On a previous vacation I read Shot All to Hell by Mark Lee Gardner which was about the final robbery of the James-Younger Gang. Having enjoyed it greatly, this year I decided to read his book To Hell on a Fast Horse: The Untold Story of Billy the Kid and Pat Garrett.

This is a slight misnomer since Billy the Kid is dead by page 175 of 260. The last 90 or so pages deal with the remainder of Garrett’s life with the positives and negatives of having been the one who killed Billy the Kid.

It is also appropriate in that Billy, a horse and cattle thief and murderer, was dispatched without notice and apparently unrepentant. To adapt a popular phrase, he who lives by the gun shall die by the gun. Garrent, an atheist, was ambushed and killed, also apparently unrepentant. I don’t think Gardner intends to make a theological statement, but does nonetheless.

It is a good read and I enjoyed it. Billy the Kid is largely a ghost prior to the Lincoln County War. We can’t even be positive of his given name. Gardner tracked it all down as best he could. He portrays Billy as an oddly charismatic person for whom ordinary life found no allure. He was content to steal from others, manipulate others, and if he couldn’t charm his way out, kill others. Like the book on the James-Younger Gang, I thought it would make the basis for a very interesting movie, as long as they don’t give it the Young Guns treatment.

Pat Garrett was another man who found no allure in the ordinary life. He ended up with a badge and developed the reputation of a man hunter. He was a gambler and adulterer who, while parlaying his fame into high positions including a tax collector on the border under Theodore Roosevelt (perhaps I’ll read Gardner’s book on the Rough Riders next year), died deeply in debt. He was a polarizing man who appeared to have a hard time maintaining friendships. Some, based on rumors, thought him cowardly for never giving Billy a “fair shot”. Would you give such a man a “fair shot”?

This the story of two men on different sides of the law, but the same side of sin & grace. If you have any interest in the old West, this would be a great read for you. Gardner is not trying to glamorize these men, but does acknowledge our nation’s propensity to do that. It has done it with Billy the Kid, and he mentions that one of the biographies of Billy was found in the back seat of Bonnie and Clyde’s car after they were shot to death.
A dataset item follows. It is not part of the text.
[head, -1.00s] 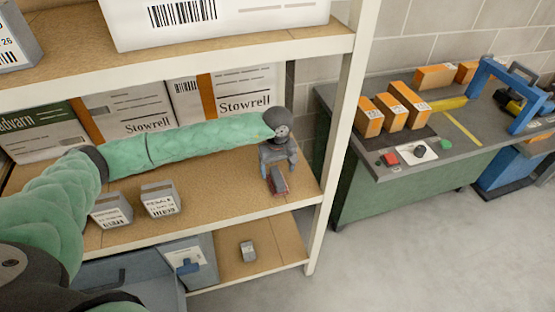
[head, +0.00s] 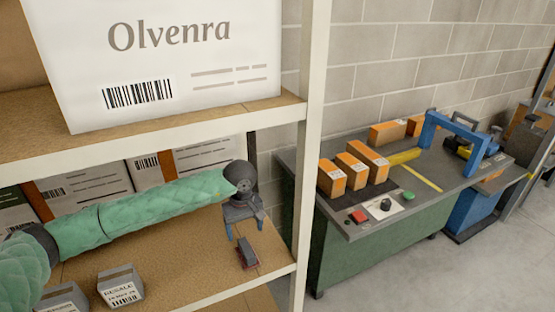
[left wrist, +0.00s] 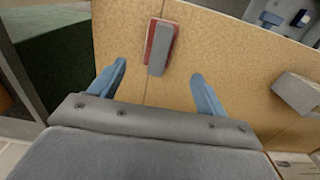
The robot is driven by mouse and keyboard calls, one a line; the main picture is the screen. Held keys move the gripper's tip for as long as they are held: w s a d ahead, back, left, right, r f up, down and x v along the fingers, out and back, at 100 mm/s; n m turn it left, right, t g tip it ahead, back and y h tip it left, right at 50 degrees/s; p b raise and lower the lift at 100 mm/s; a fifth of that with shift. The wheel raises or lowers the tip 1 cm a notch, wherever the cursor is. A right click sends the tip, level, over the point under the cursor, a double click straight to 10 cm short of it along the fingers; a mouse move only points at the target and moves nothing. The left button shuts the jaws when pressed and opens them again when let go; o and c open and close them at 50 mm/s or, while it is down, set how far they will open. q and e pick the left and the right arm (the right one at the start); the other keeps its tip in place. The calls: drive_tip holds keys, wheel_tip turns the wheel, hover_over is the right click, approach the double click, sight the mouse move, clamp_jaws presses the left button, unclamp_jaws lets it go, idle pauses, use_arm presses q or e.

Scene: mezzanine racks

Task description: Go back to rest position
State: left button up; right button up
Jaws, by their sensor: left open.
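My left gripper (head: 245,225) is open and empty above the middle rack shelf (head: 190,262), near the shelf's right end. It also shows in the left wrist view (left wrist: 158,82), with its two blue fingers spread apart. A small grey and red block (head: 247,252) lies on the shelf just below and in front of the fingers. In the left wrist view the block (left wrist: 161,46) lies beyond the fingertips, apart from both fingers. My left arm reaches in from the left in a green padded sleeve. My right gripper is not in view.
Small grey boxes (head: 121,287) stand on the shelf's front left. Larger white cartons (head: 95,184) stand at its back. A white rack post (head: 311,150) rises right of my gripper. Beyond it, a green bench (head: 345,240) holds orange boxes (head: 367,160). Floor at lower right is clear.

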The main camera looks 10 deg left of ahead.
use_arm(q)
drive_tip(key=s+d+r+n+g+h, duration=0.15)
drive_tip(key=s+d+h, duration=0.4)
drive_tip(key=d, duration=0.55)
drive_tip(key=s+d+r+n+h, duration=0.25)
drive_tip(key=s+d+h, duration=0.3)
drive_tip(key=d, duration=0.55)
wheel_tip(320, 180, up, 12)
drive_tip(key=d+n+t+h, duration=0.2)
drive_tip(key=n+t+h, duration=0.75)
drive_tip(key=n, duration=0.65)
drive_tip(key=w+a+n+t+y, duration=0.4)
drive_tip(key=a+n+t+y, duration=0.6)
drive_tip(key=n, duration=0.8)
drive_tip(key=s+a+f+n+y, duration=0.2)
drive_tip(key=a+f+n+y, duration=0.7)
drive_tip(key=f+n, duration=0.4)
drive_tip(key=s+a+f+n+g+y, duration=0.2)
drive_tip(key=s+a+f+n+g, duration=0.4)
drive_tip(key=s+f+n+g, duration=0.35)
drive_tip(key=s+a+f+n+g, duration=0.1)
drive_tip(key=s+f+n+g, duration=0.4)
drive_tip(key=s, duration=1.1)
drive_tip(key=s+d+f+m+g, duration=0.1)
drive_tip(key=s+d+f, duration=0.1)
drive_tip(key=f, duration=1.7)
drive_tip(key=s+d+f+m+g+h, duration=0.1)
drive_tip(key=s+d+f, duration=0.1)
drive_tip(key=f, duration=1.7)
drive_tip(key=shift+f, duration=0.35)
These two books did make me wonder about the influence of the Civil War on this period in history. It was very clear in the book about the James-Younger Gang since they fought in the war as guerilla fighters. The connection is less explicit in the events surrounding Billy the Kid. There may be more of a “spirit” that affected the post-war generation. Some of the minor figures in this book served. But there was a brutality that could not help but affect the larger society, particularly those who moved west. It makes me wonder about our society today, and the effect the Post-9/11 conflicts have had on us. Is that part of why we see an increase in violence? I don’t know but it is worth considering as a part of the picture (there is also the reality of Romans 1:18ff that weighs heavily).